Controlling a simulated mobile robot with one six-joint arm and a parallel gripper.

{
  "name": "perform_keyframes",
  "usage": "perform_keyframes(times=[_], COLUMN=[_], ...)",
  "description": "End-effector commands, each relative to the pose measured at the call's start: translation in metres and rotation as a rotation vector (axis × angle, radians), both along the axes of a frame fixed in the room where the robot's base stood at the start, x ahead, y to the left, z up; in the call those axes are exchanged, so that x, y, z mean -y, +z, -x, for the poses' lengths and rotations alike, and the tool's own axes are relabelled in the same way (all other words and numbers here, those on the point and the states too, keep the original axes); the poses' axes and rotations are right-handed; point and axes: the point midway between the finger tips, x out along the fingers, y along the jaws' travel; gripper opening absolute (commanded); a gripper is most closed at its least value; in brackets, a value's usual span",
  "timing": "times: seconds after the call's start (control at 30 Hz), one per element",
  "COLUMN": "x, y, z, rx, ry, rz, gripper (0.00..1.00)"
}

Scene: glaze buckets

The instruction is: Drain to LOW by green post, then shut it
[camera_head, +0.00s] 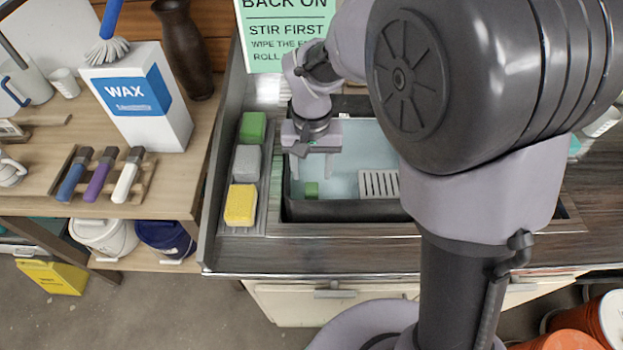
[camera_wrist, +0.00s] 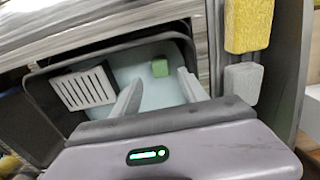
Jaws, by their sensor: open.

########

PROBLEM TO WORK ON: Copy the data character for character, but drop all pictures from the copy.

ANSWER TO THIS PROBLEM:
Controlling a simulated mobile robot with one six-joint arm and a parallel gripper.

{
  "name": "perform_keyframes",
  "usage": "perform_keyframes(times=[_], COLUMN=[_], ...)",
  "description": "End-effector commands, each relative to the pose measured at the call's start: translation in metres and rotation as a rotation vector (axis × angle, radians), both along the axes of a frame fixed in the room where the robot's base stood at the start, x ahead, y to the left, z up; in the call those axes are exchanged, so that x, y, z mean -y, +z, -x, for the poses' lengths and rotations alike, and the tool's own axes are relabelled in the same way (all other words and numbers here, those on the point and the states too, keep the original axes); the poses' axes and rotations are right-handed; point and axes: the point midway between the finger tips, x out along the fingers, y along the jaws' travel; gripper opening absolute (commanded); a gripper is most closed at its least value; in brackets, a value's usual span",
  "timing": "times: seconds after the call's start (control at 30 Hz), one per element",
  "COLUMN": "x, y, z, rx, ry, rz, gripper (0.00..1.00)"
}

Scene: glaze buckets

The instruction is: Drain to LOW by green post, then shut it
[camera_head, +0.00s] 
[camera_wrist, +0.00s] 
Jaws, by their sensor: open.

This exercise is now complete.